**Task**
Note each line of the listing that contains the string "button", and copy it.
>> Begin
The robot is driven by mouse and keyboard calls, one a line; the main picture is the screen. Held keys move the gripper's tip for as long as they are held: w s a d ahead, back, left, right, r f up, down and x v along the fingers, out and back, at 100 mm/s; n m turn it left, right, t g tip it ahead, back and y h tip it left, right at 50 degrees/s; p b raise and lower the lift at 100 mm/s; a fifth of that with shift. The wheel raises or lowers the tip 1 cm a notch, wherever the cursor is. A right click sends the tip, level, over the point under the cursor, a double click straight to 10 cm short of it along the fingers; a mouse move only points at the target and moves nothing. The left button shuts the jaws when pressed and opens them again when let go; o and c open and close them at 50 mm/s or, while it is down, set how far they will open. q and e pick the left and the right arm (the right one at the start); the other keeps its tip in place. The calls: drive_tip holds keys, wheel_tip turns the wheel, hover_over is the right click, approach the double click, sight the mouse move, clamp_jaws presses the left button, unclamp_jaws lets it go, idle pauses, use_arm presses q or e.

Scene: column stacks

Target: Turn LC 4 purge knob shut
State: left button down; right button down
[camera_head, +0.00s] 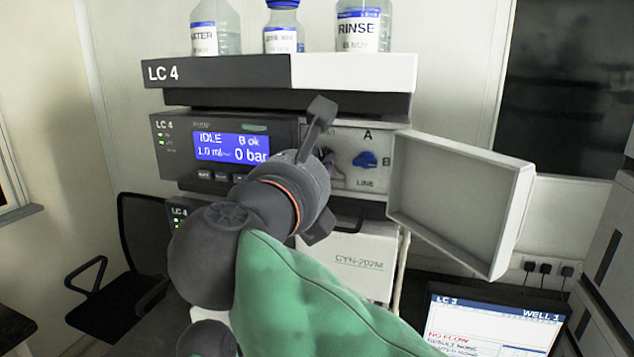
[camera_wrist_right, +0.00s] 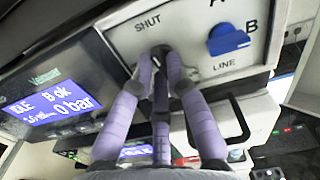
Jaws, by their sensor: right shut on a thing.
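The LC 4 stack has a pump panel with a display (camera_head: 231,148) that reads IDLE, B ok, 1.0 ml and 0 bar. My right gripper (camera_head: 327,156) is at the valve panel beside the display. In the right wrist view its purple fingers (camera_wrist_right: 166,66) close together just below the SHUT label (camera_wrist_right: 148,22). They are shut on the purge knob (camera_wrist_right: 160,50), of which only a small dark part shows. The knob's pointing direction is hidden by the fingers. My left gripper is not in view.
A blue A/B LINE selector knob (camera_head: 366,160) sits right of my fingers, also in the wrist view (camera_wrist_right: 228,40). An open panel door (camera_head: 455,205) juts out at the right. Bottles (camera_head: 362,28) stand on top. A laptop screen (camera_head: 492,325) is below right.

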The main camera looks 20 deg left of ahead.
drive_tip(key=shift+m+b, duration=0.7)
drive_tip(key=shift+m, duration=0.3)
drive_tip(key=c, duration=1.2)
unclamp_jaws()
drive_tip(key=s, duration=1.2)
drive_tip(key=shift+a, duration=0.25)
>> End
**Correct output**
The robot is driven by mouse and keyboard calls, one a line; the main picture is the screen. Held keys move the gripper's tip for as long as they are held: w s a d ahead, back, left, right, r f up, down and x v along the fingers, out and back, at 100 mm/s; n m turn it left, right, t g tip it ahead, back and y h tip it left, right at 50 degrees/s; p b raise and lower the lift at 100 mm/s; a fifth of that with shift. The wheel raises or lowers the tip 1 cm a notch, wherever the cursor is. A right click sends the tip, level, over the point under the cursor, a double click straight to 10 cm short of it along the fingers; a mouse move only points at the target and moves nothing. The left button shuts the jaws when pressed and opens them again when let go; o and c open and close them at 50 mm/s or, while it is down, set how far they will open. q and e pick the left and the right arm (the right one at the start); the other keeps its tip in place. The calls: drive_tip holds keys, wheel_tip turns the wheel, hover_over is the right click, approach the double click, sight the mouse move, clamp_jaws presses the left button, unclamp_jaws lets it go, idle pauses, use_arm presses q or e.
State: left button down; right button down

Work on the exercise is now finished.